== Exercise goal ==
Quote verbatim everything from the line containing "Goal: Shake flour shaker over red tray" down to the line containing "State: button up", with both of those lines included and no others.

== Material for this task ==

▬▬▬▬▬▬

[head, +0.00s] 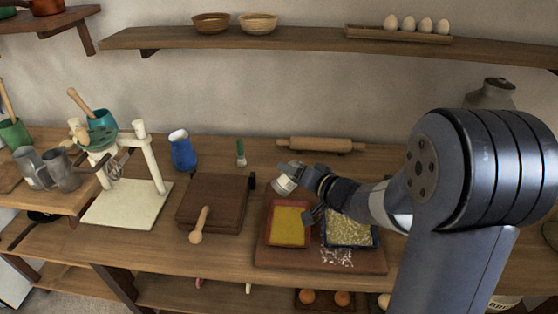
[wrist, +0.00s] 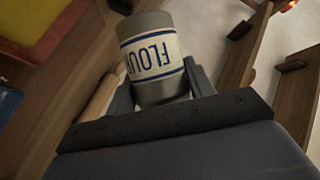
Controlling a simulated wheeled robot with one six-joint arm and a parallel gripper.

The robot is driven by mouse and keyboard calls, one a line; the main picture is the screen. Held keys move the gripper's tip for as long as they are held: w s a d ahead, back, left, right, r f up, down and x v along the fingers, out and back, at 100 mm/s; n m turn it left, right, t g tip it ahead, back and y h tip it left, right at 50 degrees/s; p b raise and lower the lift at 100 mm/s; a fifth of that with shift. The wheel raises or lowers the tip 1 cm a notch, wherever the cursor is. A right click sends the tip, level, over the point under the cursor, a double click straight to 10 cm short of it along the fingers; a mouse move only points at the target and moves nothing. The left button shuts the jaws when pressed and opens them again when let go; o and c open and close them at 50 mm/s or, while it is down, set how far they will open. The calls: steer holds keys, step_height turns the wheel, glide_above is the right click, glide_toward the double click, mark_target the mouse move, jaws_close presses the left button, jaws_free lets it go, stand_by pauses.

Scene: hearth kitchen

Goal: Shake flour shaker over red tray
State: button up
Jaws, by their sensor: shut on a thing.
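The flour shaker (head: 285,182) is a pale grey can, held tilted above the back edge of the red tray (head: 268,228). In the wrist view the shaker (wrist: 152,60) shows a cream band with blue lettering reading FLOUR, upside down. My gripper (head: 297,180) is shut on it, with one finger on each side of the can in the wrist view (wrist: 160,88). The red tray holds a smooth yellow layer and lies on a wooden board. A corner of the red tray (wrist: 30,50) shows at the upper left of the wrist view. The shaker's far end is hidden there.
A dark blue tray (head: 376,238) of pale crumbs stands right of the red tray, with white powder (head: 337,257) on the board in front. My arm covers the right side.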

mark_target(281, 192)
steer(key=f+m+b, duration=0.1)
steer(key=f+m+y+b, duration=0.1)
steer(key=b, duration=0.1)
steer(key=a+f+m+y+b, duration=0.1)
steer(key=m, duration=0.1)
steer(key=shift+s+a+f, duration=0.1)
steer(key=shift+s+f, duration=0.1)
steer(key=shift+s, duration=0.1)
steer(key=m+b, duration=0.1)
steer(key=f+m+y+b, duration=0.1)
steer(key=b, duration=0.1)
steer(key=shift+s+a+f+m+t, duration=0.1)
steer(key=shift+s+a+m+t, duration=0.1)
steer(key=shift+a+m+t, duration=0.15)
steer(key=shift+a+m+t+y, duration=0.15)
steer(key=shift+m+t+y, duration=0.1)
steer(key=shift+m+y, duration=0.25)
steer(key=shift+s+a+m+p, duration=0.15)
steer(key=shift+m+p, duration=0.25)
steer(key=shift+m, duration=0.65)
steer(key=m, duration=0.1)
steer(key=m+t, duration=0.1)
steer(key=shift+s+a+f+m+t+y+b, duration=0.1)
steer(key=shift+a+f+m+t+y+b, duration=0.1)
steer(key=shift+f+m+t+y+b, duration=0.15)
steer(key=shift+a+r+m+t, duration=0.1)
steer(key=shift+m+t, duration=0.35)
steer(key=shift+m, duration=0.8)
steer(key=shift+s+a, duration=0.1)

▬▬▬▬▬▬

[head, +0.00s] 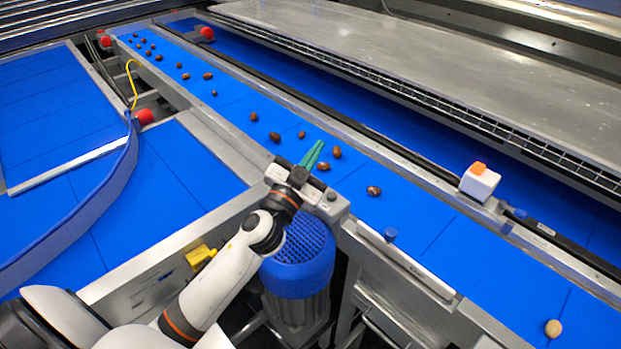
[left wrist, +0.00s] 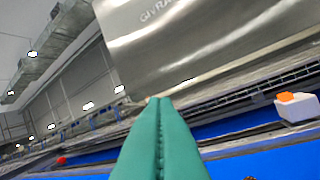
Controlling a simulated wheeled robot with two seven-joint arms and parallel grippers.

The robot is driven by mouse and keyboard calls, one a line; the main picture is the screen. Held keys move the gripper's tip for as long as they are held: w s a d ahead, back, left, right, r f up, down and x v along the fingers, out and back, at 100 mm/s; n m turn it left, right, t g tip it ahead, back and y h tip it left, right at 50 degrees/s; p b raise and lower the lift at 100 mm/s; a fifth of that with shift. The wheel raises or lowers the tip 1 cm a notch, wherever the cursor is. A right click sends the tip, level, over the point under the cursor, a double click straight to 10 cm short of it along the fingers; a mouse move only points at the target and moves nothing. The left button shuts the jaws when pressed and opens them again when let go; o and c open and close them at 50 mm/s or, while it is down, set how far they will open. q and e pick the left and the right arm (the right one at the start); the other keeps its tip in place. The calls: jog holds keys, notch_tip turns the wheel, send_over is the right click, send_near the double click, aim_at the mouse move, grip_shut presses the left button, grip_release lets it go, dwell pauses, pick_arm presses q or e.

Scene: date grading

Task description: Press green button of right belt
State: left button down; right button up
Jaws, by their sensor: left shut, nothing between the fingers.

▬▬▬▬▬▬

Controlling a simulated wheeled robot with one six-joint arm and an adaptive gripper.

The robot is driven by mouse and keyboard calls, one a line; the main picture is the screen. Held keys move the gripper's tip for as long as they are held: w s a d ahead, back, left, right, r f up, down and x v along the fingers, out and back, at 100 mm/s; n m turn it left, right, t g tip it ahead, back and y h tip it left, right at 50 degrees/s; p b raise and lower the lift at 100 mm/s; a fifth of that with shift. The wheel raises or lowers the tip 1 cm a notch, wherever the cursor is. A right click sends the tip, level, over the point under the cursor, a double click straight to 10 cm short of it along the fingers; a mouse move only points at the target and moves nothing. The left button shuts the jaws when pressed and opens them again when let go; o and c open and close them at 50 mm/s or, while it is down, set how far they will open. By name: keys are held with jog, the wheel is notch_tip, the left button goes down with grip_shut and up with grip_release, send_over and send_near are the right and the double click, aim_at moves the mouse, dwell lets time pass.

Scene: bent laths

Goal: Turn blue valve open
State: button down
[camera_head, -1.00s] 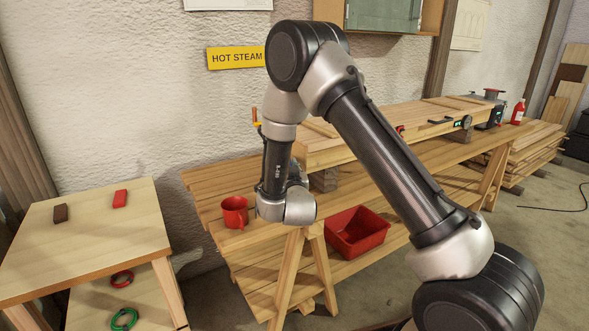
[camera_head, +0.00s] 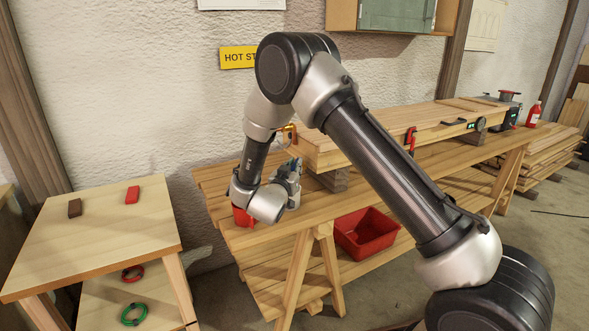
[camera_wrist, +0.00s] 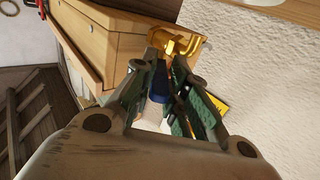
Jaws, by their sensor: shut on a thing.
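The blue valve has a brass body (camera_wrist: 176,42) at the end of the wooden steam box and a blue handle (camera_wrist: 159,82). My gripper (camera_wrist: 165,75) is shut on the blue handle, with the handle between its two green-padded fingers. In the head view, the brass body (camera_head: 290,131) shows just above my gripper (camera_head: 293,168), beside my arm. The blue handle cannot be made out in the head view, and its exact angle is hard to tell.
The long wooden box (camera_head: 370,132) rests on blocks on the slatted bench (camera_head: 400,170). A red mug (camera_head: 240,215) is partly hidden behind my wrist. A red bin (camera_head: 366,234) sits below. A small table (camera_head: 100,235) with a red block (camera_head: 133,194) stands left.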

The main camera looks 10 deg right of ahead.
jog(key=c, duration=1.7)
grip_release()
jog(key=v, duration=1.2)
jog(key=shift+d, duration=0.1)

▬▬▬▬▬▬

== Response to the exercise ==
Goal: Shake flour shaker over red tray
State: button up

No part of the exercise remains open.